Kenya’s Social Health Authority (SHA) is facing growing financial pressure less than a year after its launch, with early data pointing to structural imbalances between contributions and claims. Since its rollout in October 2024, the fund has collected Sh57.7 billion in contributions but paid out Sh91.5 billion in claims, resulting in a 158.6 percent loss ratio. This indicates that for every shilling collected, the scheme spent approximately Sh1.59, leaving Sh33.4 billion in unpaid liabilities.
The contribution base remains heavily skewed toward the formal sector. Employees in formal employment accounted for 90 percent of total contributions, amounting to Sh51.99 billion, while the informal sector contributed only Sh5.72 billion despite reaching 22 million registrations by mid-2025. This imbalance highlights a key structural challenge: high enrolment does not necessarily translate into sustainable revenue generation.
From a financial sustainability perspective, a loss ratio above 100 percent signals that a scheme is operating at a deficit. At 158.6 percent, SHA significantly exceeds standard thresholds for viability, suggesting that without corrective measures, the funding gap will continue to widen. The mismatch between utilisation and contributions implies that the current model is heavily reliant on a narrow contributor base while servicing a broad beneficiary pool.

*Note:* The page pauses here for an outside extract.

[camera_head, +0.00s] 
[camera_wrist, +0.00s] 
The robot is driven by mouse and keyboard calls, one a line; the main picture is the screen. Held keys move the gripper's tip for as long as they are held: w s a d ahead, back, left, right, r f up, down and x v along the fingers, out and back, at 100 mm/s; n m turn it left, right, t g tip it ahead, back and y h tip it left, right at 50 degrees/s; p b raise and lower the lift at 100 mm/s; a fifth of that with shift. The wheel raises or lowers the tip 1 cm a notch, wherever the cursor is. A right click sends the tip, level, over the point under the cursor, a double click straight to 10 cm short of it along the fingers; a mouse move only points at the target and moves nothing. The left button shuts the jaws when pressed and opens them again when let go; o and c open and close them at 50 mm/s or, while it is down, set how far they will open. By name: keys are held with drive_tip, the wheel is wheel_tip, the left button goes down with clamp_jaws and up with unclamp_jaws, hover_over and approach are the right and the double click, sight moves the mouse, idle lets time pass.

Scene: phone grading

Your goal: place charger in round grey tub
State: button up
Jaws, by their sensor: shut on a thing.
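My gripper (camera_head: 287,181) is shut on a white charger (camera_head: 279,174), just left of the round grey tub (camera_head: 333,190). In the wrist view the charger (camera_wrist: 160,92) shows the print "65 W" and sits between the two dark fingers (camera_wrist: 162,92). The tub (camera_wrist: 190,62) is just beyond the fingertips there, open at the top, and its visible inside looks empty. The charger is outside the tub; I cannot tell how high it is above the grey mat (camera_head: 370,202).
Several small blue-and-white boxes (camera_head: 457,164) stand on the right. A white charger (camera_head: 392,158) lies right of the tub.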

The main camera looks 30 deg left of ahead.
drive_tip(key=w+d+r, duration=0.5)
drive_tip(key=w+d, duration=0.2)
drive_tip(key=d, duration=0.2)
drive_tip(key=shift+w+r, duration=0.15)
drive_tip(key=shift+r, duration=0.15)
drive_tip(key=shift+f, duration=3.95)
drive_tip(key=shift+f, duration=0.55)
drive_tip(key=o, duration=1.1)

Governance concerns have further amplified financial strain. Audit findings revealed Sh26.8 billion in undocumented payments, alongside instances of duplicate claims, pointing to inefficiencies in verification and claims processing systems. Such leakages increase operational costs and weaken financial controls, raising questions about oversight mechanisms within the scheme.
Despite these challenges, SHA has achieved substantial expansion in coverage. Total registrations have reached 30.7 million, indicating significant progress toward universal health coverage goals. The number of accredited healthcare facilities has also increased, improving access to services across the country. However, this expansion has accelerated claims growth without a proportional rise in contributions, intensifying financial pressure.
The informal sector remains a critical weak point. While it accounts for the majority of registered members, its contribution levels remain disproportionately low due to income variability and compliance challenges. This creates an uneven risk pool where high utilisation is not matched by adequate funding, increasing reliance on formal sector contributions and raising the risk of cross-subsidisation imbalances.
The broader implication is a potential fiscal burden. Persistent deficits may necessitate government intervention, either through subsidies or policy adjustments, which could strain public finances. Additionally, delayed payments to healthcare providers could disrupt service delivery and affect the quality of care.
Analytically, SHA’s early performance reflects the complexities of implementing universal health coverage in a mixed-income economy. While access and enrolment metrics show progress, financial sustainability remains uncertain. Addressing these challenges will likely require stronger enforcement of contributions, improved digital tracking systems, tighter claims management, and potential recalibration of benefit structures.
In its current form, SHA represents both a significant policy milestone and a system under stress, with its long-term success dependent on aligning financial inflows with healthcare demand while strengthening governance and accountability frameworks.